As you've mentioned, a hashtable based key-value store is fairly suboptimal for disk based storage (though depending on circumstnace and how you tweak it, a hash table with mdbm can work surprisingly well with an SSD based store), and the numbers you are presenting seem if anything better than I'd expect.

The reports you are seeing with XFS seem... odd, and almost feel like either a simple issue with a bug in how mdbm is talking to mmap/vfs layer, or more likely within XFS's implementation, but it doesn't seem like they are slowing you down.

In general, mdbm is most useful for storing and accessing compact rows in memory across potentially many processes with a random access pattern, which IMHO is not the problem space that you are testing and tackling with LMDB, LevelDB, or many of the others.
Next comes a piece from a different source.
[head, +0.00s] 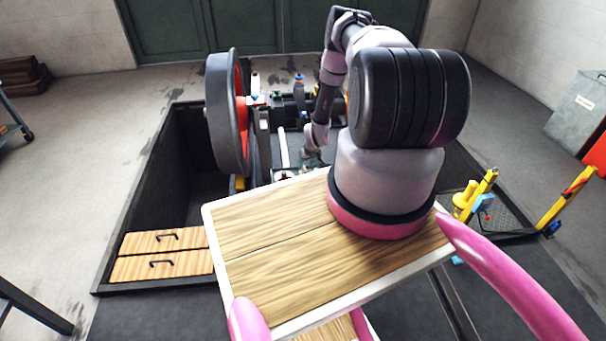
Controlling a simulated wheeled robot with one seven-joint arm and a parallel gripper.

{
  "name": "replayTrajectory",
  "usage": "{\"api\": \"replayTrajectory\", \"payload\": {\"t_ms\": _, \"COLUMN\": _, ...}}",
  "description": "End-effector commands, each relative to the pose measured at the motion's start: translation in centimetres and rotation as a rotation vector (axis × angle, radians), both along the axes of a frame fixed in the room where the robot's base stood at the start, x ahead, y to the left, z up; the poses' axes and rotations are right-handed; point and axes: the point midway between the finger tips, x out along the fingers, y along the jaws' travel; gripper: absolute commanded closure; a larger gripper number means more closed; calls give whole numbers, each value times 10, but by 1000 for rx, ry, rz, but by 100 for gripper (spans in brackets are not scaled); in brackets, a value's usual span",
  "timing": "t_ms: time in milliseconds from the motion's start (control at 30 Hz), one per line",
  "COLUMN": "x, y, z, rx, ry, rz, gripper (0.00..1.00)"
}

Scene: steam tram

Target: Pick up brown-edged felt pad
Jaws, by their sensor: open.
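My gripper (313,160) is small in the head view, at the low end of my arm, pointing down beside the wheeled machine in the pit. It is open. A small greenish patch shows at its fingers; I cannot tell what it is. I cannot make out a brown-edged felt pad anywhere. A small dark flat thing with a pale edge (284,175) lies left of my gripper, partly cut off by my wooden top; I cannot tell whether it is the pad.
A large grey wheel with a red inner face (226,112) stands left of my gripper. The black-walled pit (165,165) surrounds the machine. Two wooden covers with handles (160,254) lie at the left. Yellow posts (475,195) stand at the right.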

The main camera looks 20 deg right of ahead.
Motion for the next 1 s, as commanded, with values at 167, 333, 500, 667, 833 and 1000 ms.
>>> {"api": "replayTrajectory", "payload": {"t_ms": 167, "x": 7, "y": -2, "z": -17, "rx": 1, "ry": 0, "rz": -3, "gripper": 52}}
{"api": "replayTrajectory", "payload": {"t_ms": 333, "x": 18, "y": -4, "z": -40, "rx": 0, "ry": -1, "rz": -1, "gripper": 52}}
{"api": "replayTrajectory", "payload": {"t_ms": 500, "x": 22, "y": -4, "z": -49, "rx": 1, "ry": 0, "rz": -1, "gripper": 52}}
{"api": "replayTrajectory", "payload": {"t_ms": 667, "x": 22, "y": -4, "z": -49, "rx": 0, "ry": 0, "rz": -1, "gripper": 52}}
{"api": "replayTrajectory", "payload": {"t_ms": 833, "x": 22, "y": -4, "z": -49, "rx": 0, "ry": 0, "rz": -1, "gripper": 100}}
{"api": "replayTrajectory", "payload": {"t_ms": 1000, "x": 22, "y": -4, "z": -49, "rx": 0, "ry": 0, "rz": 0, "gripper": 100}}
One can (rightly) argue that that is a fairly narrow and simple problem space, but as with almost anything in computer science, doing even fairly narrow and simple things efficiently (and mdbm has a number of clever design choices that help it be efficient) and in an error free fashion is enough trouble that having a standard tool for solving that problem is terribly useful.

MDBM isn't really the only tool for solving that problem out there. Pretty much any shared memory hash table based solution may be a good fit for it, and there are alternative data structures that have desirable advantages over hash tables (critbit based structures are one of my favourite pets for such problems). Heck, in C++ I've used the Boost.IPC library's unordered maps for the job with reasonable results.

I bet there are probably some implementations that perform better than mdbm in certain cases (I'd actually be interested in benchmarks comparing that kind of workload with other tools designed for that problem space). Still, the mdbm codebase is battle hardened and really does perform well as long as your data set size & access patterns don't cause thrashing of the page store.